Élite delle forze speciali, parte dei nordcoreani si è rivelata essere un puntello ai margini di manovra russi, altrettanto importante dei trasferimenti di munizioni e di artiglierie, semoventi e a canna multipla, di cui il regime di Pyongyang trabocca. Vigente ormai un patto di mutua difesa fra Russia e Nordcorea, potrebbe esserci perfino un avvicendamento di truppe, in fieri, che, secondo fonti dell’intelligence ucraina, potrebbe riguardare unità coreane non di prima linea, né carne da cannone, ma forze di artiglieria, copiose, mandate per ammaestrare i russi alle armi e ai missili nordcoreani e per azioni di fuoco contro le retrovie ucraine.

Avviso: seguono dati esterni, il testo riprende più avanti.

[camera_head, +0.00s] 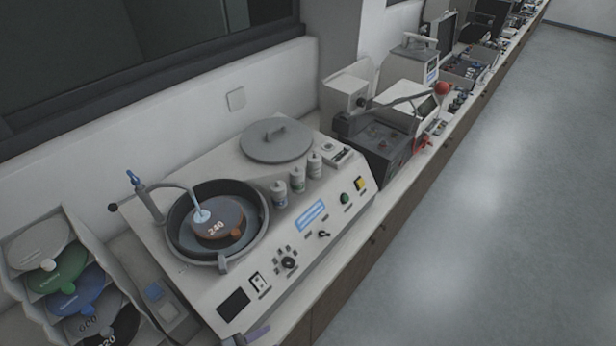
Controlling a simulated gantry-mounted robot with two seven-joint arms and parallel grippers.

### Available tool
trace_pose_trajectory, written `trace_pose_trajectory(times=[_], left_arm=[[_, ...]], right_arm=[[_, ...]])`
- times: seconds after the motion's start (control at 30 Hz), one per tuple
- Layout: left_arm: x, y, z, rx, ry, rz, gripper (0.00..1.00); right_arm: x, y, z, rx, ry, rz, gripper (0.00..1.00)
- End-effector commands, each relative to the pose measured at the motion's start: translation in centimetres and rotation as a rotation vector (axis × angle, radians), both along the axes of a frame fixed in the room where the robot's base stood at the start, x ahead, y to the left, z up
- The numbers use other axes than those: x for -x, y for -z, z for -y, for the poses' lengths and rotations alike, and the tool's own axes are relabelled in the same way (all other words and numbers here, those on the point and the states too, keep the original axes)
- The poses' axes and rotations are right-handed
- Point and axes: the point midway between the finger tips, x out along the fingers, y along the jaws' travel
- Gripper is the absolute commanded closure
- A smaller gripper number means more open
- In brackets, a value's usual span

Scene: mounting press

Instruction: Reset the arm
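Neither of my grippers shows in the head view, so I cannot see whether they are open or shut or what they hold. A small purple-grey piece (256,334) shows at the bottom edge, and I cannot tell what it is. A grinding machine (190,282) stands on the bench with a round bowl and a disc (228,211) marked 240 inside. A thin water spout (149,202) with a blue top reaches over the disc. Farther back, a dark press-like machine (385,150) has a grey lever arm (405,99) ending in a red ball (442,88).
A round grey lid (276,140) lies on the machine's back, near several white bottles (297,181). A rack at the lower left holds coloured discs (72,270). More equipment (467,72) lines the bench. The floor (480,220) at right is clear.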

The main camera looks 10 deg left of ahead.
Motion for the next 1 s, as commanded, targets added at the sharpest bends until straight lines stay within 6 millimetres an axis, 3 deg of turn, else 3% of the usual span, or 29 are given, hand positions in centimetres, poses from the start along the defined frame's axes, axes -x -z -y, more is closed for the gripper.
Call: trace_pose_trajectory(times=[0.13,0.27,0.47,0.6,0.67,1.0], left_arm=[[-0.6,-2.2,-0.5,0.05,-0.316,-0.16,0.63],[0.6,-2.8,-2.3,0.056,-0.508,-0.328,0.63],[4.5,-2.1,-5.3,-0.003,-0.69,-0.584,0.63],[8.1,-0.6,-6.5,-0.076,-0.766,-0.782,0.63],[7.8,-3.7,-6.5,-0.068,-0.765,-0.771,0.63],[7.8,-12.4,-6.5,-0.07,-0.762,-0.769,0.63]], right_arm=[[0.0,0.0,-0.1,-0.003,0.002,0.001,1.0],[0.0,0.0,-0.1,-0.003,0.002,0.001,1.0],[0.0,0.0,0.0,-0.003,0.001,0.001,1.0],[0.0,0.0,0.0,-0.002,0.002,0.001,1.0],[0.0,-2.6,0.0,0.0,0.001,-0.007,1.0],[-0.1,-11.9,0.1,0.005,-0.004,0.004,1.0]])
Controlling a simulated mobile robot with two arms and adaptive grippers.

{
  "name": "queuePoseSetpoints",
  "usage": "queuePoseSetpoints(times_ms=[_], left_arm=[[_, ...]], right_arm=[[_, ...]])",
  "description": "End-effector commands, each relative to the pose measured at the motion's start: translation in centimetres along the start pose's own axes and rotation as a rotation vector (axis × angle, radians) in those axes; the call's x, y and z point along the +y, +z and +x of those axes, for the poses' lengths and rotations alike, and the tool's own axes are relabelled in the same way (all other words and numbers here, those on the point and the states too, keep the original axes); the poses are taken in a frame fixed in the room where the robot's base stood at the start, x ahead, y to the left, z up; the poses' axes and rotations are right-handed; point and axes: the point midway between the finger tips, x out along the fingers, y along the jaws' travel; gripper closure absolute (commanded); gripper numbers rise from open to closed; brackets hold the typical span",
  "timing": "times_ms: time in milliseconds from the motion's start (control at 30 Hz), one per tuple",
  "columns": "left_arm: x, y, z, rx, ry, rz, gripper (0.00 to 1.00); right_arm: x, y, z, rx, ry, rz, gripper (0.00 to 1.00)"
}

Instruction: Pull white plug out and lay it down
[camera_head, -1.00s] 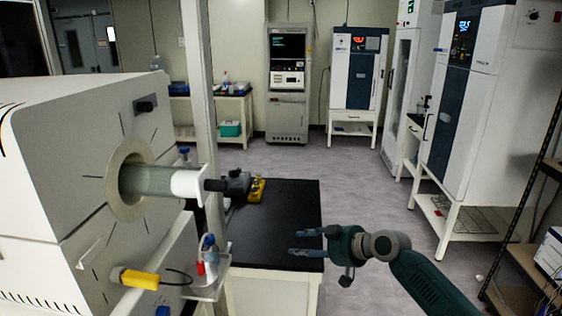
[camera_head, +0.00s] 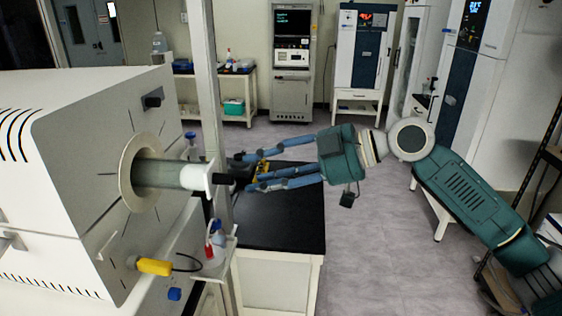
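The white plug (camera_head: 196,177) sits in the right end of a glassy tube (camera_head: 162,174) that sticks out of the white machine's round port. A short black knob (camera_head: 222,178) projects from the plug to the right. My left gripper is not in view.
A black-topped bench (camera_head: 282,228) lies below my right gripper, its front part clear. A yellow item (camera_head: 263,170) is partly hidden behind the fingers. A small shelf with bottles (camera_head: 214,260) and a yellow-handled tool (camera_head: 154,267) are below.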

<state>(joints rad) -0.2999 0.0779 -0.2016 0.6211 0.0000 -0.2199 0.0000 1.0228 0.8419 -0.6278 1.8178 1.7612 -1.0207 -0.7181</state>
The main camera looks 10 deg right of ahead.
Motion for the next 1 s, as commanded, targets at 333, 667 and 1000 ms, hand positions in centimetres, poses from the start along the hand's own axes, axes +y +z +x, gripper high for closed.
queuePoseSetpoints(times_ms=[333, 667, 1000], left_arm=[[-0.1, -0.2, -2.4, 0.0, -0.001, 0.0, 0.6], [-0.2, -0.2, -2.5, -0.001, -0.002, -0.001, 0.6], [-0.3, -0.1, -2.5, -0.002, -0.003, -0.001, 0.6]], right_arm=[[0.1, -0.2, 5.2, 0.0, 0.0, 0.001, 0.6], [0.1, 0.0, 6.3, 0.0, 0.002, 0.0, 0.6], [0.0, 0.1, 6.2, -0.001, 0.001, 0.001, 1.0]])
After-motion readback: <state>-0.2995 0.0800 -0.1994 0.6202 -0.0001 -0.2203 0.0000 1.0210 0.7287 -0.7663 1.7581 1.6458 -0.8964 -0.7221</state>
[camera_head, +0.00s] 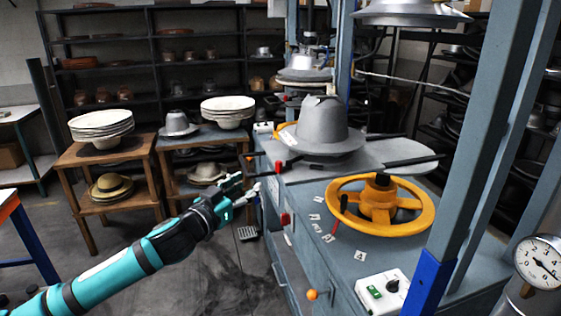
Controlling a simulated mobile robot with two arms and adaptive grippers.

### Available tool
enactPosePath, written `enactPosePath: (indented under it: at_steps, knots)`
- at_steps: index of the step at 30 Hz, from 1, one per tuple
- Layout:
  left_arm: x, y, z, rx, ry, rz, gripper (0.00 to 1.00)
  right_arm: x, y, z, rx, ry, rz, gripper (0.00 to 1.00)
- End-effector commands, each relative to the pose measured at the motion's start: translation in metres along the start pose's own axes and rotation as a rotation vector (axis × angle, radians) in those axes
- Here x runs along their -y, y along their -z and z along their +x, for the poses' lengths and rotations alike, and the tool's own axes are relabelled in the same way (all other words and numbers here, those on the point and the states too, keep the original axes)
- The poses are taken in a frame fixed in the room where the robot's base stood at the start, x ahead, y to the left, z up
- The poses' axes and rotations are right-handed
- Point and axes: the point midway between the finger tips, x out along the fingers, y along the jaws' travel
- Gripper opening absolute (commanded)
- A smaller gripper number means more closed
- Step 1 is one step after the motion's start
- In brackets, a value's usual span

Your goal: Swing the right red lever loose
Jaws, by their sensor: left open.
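A lever with a red shaft and black tip (340,214) stands at the left rim of the yellow handwheel on the blue-grey press. Two other small red parts are on the press's left side: one higher up (278,167) and one on the front edge (285,218). I cannot tell for sure which is the right red lever. My left gripper (247,187) is open and empty, left of the press's front edge and apart from the red parts. My right gripper is not in view.
The yellow handwheel (414,217) and a grey hat form (322,128) sit on the press. A blue-grey post (480,150) rises at the right. Wooden tables with stacked white hat blanks (101,124) stand at the left. The floor below my left arm is mostly clear.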

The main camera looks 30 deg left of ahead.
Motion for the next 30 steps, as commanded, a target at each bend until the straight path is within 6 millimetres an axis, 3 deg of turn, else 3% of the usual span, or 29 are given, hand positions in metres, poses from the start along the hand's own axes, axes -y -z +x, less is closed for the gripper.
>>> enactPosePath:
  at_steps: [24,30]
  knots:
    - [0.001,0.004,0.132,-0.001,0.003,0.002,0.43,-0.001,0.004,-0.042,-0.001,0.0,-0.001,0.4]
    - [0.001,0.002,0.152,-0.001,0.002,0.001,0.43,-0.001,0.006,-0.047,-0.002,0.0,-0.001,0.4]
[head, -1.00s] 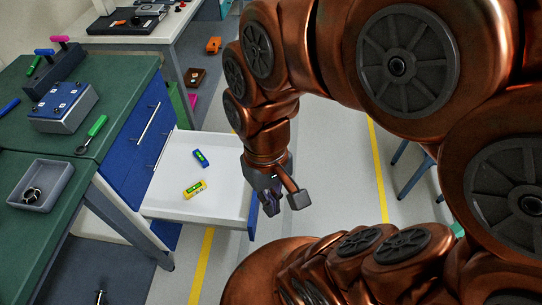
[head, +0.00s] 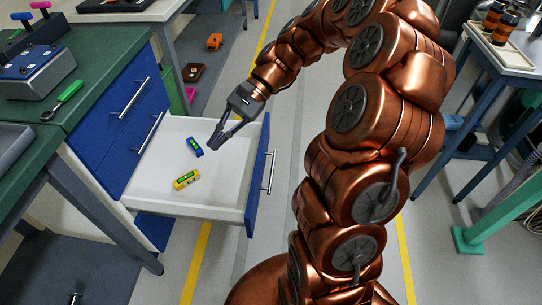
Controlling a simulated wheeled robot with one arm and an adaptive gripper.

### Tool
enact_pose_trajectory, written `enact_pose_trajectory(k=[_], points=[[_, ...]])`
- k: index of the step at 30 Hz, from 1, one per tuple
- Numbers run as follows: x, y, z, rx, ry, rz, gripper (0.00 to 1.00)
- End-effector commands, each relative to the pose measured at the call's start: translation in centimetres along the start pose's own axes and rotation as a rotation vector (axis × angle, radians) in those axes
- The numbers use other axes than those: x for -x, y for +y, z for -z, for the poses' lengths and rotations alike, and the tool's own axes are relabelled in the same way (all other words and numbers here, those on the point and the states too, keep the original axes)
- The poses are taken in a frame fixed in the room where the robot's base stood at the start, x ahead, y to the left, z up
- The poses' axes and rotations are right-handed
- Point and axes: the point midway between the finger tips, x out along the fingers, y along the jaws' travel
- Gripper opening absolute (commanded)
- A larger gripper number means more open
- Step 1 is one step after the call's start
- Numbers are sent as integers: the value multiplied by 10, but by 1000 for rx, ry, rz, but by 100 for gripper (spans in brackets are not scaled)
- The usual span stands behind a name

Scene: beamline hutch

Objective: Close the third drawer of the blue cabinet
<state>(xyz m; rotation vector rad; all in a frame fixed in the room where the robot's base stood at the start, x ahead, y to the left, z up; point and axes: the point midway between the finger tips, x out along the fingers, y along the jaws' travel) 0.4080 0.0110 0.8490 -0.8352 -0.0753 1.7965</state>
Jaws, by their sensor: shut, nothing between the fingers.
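The blue cabinet (head: 95,133) stands under the green worktop at the left. Two closed blue drawer fronts with bar handles show above one drawer that is pulled far out. This open drawer (head: 222,190) has a white inside and a blue front (head: 256,205) with a bar handle (head: 269,172) facing right. A blue item (head: 193,146) and a yellow item (head: 186,179) lie in it. My gripper (head: 216,142) is shut and empty. It shows over the far part of the open drawer, pointing down-left; its height above the drawer is unclear.
A green-handled tool (head: 64,100) and a grey-blue box (head: 35,70) lie on the worktop (head: 110,48). Floor with a yellow line (head: 200,255) is clear in front of the drawer. A blue-legged table (head: 490,60) with bottles stands at the right.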

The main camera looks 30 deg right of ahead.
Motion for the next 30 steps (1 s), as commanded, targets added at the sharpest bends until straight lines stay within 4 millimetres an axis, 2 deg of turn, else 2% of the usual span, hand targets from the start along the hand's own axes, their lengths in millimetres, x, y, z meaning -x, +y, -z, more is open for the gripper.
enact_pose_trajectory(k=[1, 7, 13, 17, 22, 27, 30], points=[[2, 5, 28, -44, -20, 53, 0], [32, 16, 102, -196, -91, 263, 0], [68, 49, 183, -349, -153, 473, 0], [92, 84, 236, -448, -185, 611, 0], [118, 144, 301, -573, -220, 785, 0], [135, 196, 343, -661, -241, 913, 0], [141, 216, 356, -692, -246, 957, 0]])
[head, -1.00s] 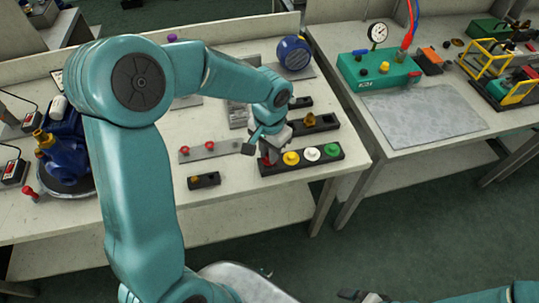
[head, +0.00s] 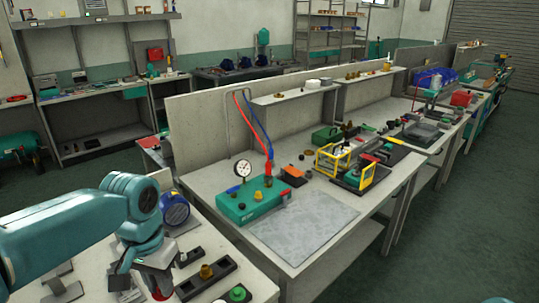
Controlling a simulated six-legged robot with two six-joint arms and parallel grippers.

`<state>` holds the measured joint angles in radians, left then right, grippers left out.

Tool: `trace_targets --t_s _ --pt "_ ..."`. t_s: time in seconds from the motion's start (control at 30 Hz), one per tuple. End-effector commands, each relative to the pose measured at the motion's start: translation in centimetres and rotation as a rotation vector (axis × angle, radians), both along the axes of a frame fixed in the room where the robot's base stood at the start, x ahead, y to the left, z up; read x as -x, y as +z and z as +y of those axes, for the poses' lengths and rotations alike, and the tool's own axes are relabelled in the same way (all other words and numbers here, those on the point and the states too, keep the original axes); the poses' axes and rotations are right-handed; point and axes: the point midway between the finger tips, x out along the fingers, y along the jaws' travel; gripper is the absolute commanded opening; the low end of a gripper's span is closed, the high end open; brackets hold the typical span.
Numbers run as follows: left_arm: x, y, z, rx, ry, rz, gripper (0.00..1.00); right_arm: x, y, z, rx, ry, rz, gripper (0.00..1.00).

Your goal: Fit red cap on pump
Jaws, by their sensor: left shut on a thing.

Le fonti del quotidiano statunitense non si sbilanciano sul futuro nordcoreano nel Kursk: non sanno se i combattenti attuali riprenderanno posizione al fronte, ma neppure lo escludono. Sebbene il saliente resista alla riconquista, a sei mesi dalla massima espansione si è ridotto in superficie di oltre la metà e i russi avanzano, lentamente, ma inesorabilmente, anche nell’est ucraino: ieri hanno conquistato un altro villaggio, nel Donetsk, Novovasilyevka, e combattono la più parte degli scontri nell’avviluppare Pokrovsk, teatro di una delle battaglie più complesse, articolate e importanti dei decenni post guerre mondiali. Se ghermita, Pokrovsk permetterebbe di ipotizzare assalti alla cintura fortificata del Donbass e di puntare, sebbene inverosimilmente, all’oblast di Dnipro, passo ulteriore dopo la conquista di Vulhedar, Velyka Novosilka, Toretsk, e la quasi completa espugnazione di Chasiv Yar, vittorie dispendiose, faticose, ma consecutive.